It is never too early, or too burdensome, to create a fundamental business compliance program.  Small businesses, new businesses, and experimental businesses can all benefit tremendously from the foundation and organizational structure that a basic risk control framework can bring.  A disruptive or innovative company does not have to eschew everything about traditional business in favor of transformative and novel ways of working.  It is fair that some strategies or philosophies may be seen as staid or unlikely to keep pace with the competitive and development pressures these businesses face.  However, the common sense responsibility (values-based) and implementation of legal and regulatory guidelines (rules-based) impact of a corporate compliance culture encourages and supports business sustainability.

All too often, however, start-up companies lack this structural backbone.  They do not have adequate policies and procedures in place, are unable to cope with the employee and supervisory demands that emerge in their workplaces and marketplaces, and grow into business practices without the controls framework and governance, risk management, and compliance structures that they find they need.  Most concerningly of all, with their attention span devoted to survival and then growth, these companies find themselves without genuine and integrity-supporting corporate cultures, and attempts to impose them over the top of the existing environment are artificial and difficult.

This challenge becomes only stronger when the company without a confident hold on compliance and ethics building blocks is dominated by a founder or CEO who is,  him or herself, on unproven ground.  Inexperienced CEOs may have amazing, ground-breaking ideas and new ways to develop and market them, but if they are not effective as either leaders or managers, then they may fall into leaning on personality ethic.  These are the leaders whose individual credibility and identities dominate every aspect of their business, to investors, colleagues, employees, customers, and the public in general.

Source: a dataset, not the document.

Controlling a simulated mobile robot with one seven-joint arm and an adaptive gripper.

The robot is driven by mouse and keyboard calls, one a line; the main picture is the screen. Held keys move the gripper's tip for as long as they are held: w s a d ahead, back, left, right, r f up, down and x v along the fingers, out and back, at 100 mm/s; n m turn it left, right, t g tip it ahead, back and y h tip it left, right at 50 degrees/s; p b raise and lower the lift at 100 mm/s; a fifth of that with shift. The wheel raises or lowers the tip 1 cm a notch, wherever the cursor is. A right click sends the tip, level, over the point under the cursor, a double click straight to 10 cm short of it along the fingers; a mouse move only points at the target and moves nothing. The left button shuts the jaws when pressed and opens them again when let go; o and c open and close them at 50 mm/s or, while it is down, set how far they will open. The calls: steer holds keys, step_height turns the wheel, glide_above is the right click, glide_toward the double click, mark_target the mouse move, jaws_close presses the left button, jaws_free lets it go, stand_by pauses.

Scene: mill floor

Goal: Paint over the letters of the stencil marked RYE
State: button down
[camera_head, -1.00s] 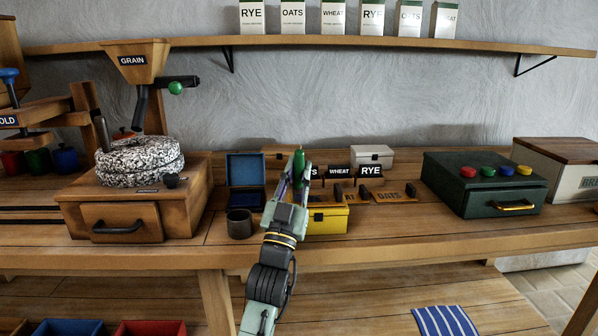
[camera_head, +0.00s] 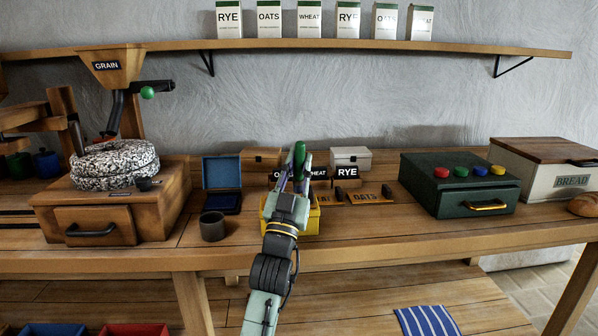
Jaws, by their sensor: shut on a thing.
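My gripper (camera_head: 298,178) is shut on a green-handled tool (camera_head: 299,154), held upright above the bench; its lower end is hidden by my fingers. Behind it stand small black signs; the one reading RYE (camera_head: 347,171) is at the right, with WHEAT (camera_head: 318,171) left of it and another mostly covered. In front of the RYE sign lies a flat wooden stencil marked OATS (camera_head: 365,197). Further stencils to its left are largely hidden behind my gripper and arm, so I cannot make out one marked RYE.
A yellow box (camera_head: 310,222) stands just behind my arm. A blue open box (camera_head: 221,174) and a dark cup (camera_head: 213,226) are to the left, beside the grain mill (camera_head: 112,165). A green box with coloured knobs (camera_head: 460,192) stands right. The front bench strip is clear.

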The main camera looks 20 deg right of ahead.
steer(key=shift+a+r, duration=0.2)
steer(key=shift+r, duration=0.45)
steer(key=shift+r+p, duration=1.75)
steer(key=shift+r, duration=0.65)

Without a prevailing independent corporate culture that relies on a collective character ethic and mature organizational integrity, these situations do not make for long-term viable business strategies.  Instead, these companies all too often slip into misconduct, fraudulent practices, and an overall culture of non-compliance.   Risk from regulatory non-adherence, corner-cutting in basic business operational requirements, and other malfeasance is not controlled by the appropriate and thoughtful defense strategies that a compliance program could create, implement, and monitor.

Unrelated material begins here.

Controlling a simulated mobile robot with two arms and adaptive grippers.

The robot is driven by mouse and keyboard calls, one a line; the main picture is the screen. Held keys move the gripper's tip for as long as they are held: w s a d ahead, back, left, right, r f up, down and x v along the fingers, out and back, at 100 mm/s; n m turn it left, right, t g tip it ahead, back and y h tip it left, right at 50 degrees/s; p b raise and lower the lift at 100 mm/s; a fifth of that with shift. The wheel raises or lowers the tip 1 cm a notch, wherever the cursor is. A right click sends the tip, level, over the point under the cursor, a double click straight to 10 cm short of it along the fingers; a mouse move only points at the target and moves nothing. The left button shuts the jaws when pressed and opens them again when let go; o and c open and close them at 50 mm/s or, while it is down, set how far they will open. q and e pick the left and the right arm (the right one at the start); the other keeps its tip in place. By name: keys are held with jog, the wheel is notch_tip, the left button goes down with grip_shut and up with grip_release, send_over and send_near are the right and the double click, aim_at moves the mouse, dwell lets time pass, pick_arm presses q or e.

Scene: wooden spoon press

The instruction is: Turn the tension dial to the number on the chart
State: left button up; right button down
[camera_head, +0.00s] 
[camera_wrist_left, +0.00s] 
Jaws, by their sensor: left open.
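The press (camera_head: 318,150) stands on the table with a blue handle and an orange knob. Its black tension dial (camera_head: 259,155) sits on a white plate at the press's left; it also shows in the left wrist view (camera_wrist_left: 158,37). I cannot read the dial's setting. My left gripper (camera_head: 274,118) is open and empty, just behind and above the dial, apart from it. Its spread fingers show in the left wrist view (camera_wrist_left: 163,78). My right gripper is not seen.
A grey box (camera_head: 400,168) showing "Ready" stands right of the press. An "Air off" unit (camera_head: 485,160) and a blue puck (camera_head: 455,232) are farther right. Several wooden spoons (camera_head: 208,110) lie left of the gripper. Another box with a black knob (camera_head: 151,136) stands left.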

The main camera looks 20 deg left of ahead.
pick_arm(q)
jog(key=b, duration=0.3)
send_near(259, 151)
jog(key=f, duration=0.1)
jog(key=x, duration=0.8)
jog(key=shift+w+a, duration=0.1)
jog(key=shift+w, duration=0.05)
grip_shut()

There are a number of examples of companies which grew impressively and then suffered due to insufficient leadership or immature management.  In each case these businesses are known for a prominent figurehead whose personality attracted the press and the public and whose ideas were exciting to the markets and enticing to investors.  However, legal and regulatory inadequacies of these businesses and their cultures have hobbled these companies’ lasting ascent:

  • Apple – Steve Jobs – The ouster of Steve Jobs at the company he created, Apple, led by the mentor he brought on to guide him to the next level as CEO, John Sculley, is the stuff of Silicon Valley legend. While this often seen as an epic example of corporate disloyalty and executive board politics, the more powerful lesson here is for business values and sustainable practices.  At the time Jobs was fired from his own company, emotional intelligence, inner success, and business mission statements were not part of the popular parlance.  Perhaps if they had been, Sculley and Jobs wouldn’t have found themselves permanently estranged: Former Apple CEO John Sculley admits Steve Jobs never forgave him, and he never repaired their friendship, before Jobs died
  • Nasty Gal – Sophia Amoruso: The retail entrepreneur and self-proclaimed “girl boss” may beg to differ with her inclusion in this list, but Sophia Amoruso is a classic example of personality ethic over character ethic.  Amoruso developed a company in her own image, and then turned her image into a personal brand that both transcended and hindered Nasty Gal.  Amoruso is a polarizing personality, and the whimsical approach she embraced in her life may be great for a career as a motivational speaker and writer where people who need inspiration can take a few tips from her for self-development.  However, a business that succeeded due to Amoruso’s successes was also vulnerable to fail due to her failures, without its own corporate identity and developed business culture, and this led to the ultimate undoing of her brand (to be rescued by a larger corporate entity, away from Amoruso’s control), rather than its longevity:  What Comes After Scandal and Scathing Reviews? Sophia Amoruso Is Finding Out
  • Uber – Travis Kalanick – Travis Kalanick’s tenure at Uber started in idolatry around the industry, when everyone with an idea for app wanted to imitate and one-up his path to success. Starting in 2016, however, cracks in the pedestal Kalanick was up on began to show.  Once his public relations woes began, they never ended, even after he was ousted as CEO of Uber for countless issues with the company’s corporate culture for employees, regulatory adherence in critical markets, and legal risks.  All of these problems came out in a powerful confluence at least in part because Uber’s quick rise to the top was enabled by non-compliance via omission at its origins:  Uber Scandal Timeline: Why Did CEO Travis Kalanick Resign? 
  • Thinx – Miki Agrawal – Check out this post for a comprehensive take on the inappropriate conduct modelling of Miki Agrawal and the destructive impact it had on corporate culture at her innovative female hygiene apparel company, Thinx.
  • Theranos – Elizabeth Holmes – Check out this post for a look at the cult of personality created by Elizabeth Holmes at the blood-testing device company Theranos, and the fraudulent business practices and misrepresentations that were enabled by it.
  • Tinder – Sean Rad – Check out this post for a detailed discussion of the emotional un-intelligence that dominated the start-up culture of Tinder due to the influence of its CEO, Sean Rad, and the absence of a burgeoning compliance program to match the booming dating app business.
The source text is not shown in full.